15 thoughts on “Orbiting Thin Space Mirrors Could Boost Ground Based Solar Power”

  1. And while we’re patting ourselves for having read essentially this every year-and-a-half for the last 15 years, let us also recall what vexes the proposal.

      irreducible reflected spot size

    Yep. Physics (or of you prefer the “optics” branch of physics) mathematically guarantees the the absolute smallest focal spot of light down here on Planet Dirt is

      minimum spot = 0.5334° / 360° • 2π • distance
      minimum spot = 0.00931 • distance

    This is because the roughly half degree optical width of The Sun cannot be focussed any smaller than the same 0.5334° from wherever it is reflected FROM, to where the spot is focussed TO.

    For example … a satellite 1,000 kilometers directly over your head, would focus a beautiful “picture of The Sun” on the land around you roughly 9.3 kilometers across. That’s one big picture of Sol!

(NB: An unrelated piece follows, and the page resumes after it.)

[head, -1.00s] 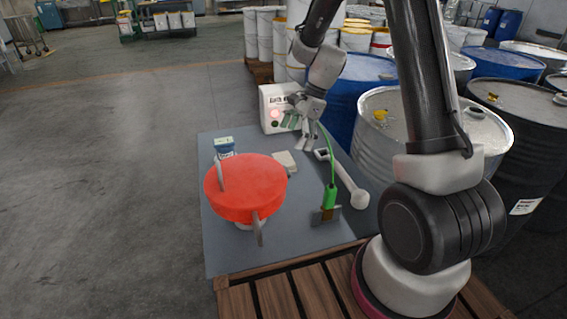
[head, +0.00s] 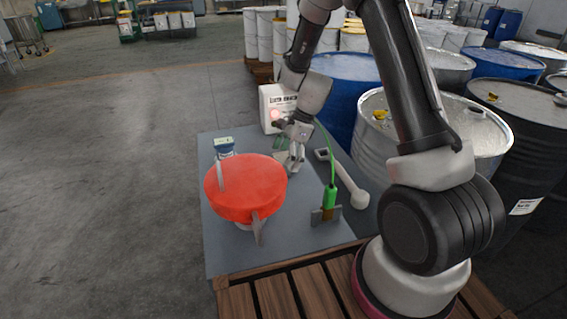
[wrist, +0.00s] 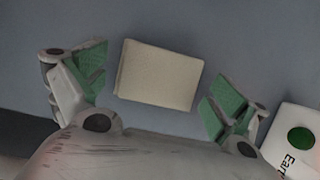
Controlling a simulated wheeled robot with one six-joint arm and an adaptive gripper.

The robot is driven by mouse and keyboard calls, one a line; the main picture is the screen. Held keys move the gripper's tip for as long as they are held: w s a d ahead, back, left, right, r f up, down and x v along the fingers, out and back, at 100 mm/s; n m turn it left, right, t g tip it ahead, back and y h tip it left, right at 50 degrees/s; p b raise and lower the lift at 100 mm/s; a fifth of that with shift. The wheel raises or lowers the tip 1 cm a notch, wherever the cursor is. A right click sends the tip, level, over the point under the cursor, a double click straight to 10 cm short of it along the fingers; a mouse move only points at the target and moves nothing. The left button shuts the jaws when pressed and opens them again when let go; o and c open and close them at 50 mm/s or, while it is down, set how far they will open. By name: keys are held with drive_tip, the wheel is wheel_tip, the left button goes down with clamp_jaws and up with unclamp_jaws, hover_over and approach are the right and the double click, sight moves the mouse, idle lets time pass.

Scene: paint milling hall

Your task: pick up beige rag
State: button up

It also begs the question of how much actual light is focussed?

    If the big space mirror — from the observer’s perspective on Earth, when looking up at it — is the same extent (0.5334°) as Sol herself, then the amount of sunlight is AS BRIGHT as that coming from Sol. 1 Sol’s worth, in our 9 kilometer circle. (Likewise, the reflector also need be 9.3 km across, up there 1000 km in space.)

    One heck of a mirror!

    Surprisingly, such a mirror doesn’t need to be very perfect (compared to an astronomical telescope like Hubble). It could literally be made up from thousands of decently flat mirrors. Each flat remarkably lights up the 9 km focal spot on Earth with a nice round fuzzy image of Sol. Put a million of those images overlapped, and now you have 1 Sol, but coming from the mirror instead of our pretty unremarkable star.

    You want MORE than 1 sol’s worth solar energy boost? Simple math: make the apparent size of the space reflector — from the observer’s point of view — LARGER than Sol. More than 0.5334° across from down here looking up. Its all mathematically very linear. 1.0° is (1 ÷ 0.5334)² = 3.5× one Sol in brightness. Something like 3.5 kW per square meter. That’d be rather blisteringly hot!

    SOMETHING TO TRY YOURSELF … Take a small mirror, even a little 1 cm piece from a broken glass mirror outside some sunny day, and set it someplace to reflect a spot, oh, quite a bit down the street. Walk down there and measure how big the spot size is. Sure enough, it’ll be exactly 0.00931 times the distance. 100 meters? 0.9 meter spot.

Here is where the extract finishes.